**Problem to solve:** From the line containing "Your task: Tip" down to the last line of the material, return those lines verbatim and only those.

**Data excerpt:**
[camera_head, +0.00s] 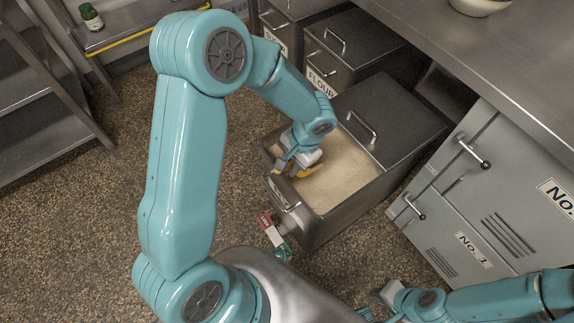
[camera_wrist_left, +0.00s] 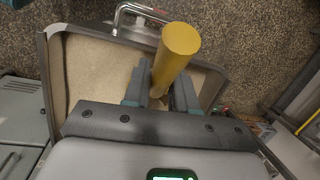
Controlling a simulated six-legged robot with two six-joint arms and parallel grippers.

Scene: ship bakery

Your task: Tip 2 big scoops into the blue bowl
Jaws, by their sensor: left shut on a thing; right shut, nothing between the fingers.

**Answer for the task:**
Your task: Tip 2 big scoops into the blue bowl
Jaws, by their sensor: left shut on a thing; right shut, nothing between the fingers.

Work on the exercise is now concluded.